WHAT IS BEING ASKED =>
Everything in the listing below from the line containing "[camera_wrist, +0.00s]" through the line containing "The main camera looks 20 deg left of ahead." should be repeated exactly; leave out every other line.

PROVIDED MATERIAL =>
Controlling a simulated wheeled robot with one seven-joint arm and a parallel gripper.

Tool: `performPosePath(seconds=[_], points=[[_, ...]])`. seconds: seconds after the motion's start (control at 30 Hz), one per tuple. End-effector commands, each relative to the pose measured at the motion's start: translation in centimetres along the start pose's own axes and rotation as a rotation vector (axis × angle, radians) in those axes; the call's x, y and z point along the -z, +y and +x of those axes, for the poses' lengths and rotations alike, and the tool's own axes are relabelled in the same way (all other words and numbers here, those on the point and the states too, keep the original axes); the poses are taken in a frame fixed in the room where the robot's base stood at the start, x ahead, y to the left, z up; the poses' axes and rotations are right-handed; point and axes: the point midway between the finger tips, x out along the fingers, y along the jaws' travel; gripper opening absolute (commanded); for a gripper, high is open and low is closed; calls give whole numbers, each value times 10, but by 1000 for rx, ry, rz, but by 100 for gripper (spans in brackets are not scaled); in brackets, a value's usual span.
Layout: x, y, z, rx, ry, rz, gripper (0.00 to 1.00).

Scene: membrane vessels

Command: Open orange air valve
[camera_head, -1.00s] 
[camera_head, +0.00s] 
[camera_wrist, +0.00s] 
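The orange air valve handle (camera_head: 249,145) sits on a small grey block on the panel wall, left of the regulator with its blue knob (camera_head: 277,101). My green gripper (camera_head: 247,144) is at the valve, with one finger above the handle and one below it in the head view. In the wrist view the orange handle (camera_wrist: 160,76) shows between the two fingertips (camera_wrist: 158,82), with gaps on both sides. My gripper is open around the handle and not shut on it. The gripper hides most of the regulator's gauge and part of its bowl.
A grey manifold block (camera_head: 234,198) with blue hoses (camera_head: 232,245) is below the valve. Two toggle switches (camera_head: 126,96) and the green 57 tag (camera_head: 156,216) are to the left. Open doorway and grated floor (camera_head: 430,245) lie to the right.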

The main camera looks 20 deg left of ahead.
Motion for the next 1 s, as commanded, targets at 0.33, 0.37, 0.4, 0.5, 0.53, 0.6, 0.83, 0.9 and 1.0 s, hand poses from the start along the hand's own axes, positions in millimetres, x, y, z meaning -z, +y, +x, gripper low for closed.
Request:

ANSWER TO THIS TASK =>
[camera_wrist, +0.00s] 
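The orange air valve handle (camera_head: 249,145) sits on a small grey block on the panel wall, left of the regulator with its blue knob (camera_head: 277,101). My green gripper (camera_head: 247,144) is at the valve, with one finger above the handle and one below it in the head view. In the wrist view the orange handle (camera_wrist: 160,76) shows between the two fingertips (camera_wrist: 158,82), with gaps on both sides. My gripper is open around the handle and not shut on it. The gripper hides most of the regulator's gauge and part of its bowl.
A grey manifold block (camera_head: 234,198) with blue hoses (camera_head: 232,245) is below the valve. Two toggle switches (camera_head: 126,96) and the green 57 tag (camera_head: 156,216) are to the left. Open doorway and grated floor (camera_head: 430,245) lie to the right.

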The main camera looks 20 deg left of ahead.

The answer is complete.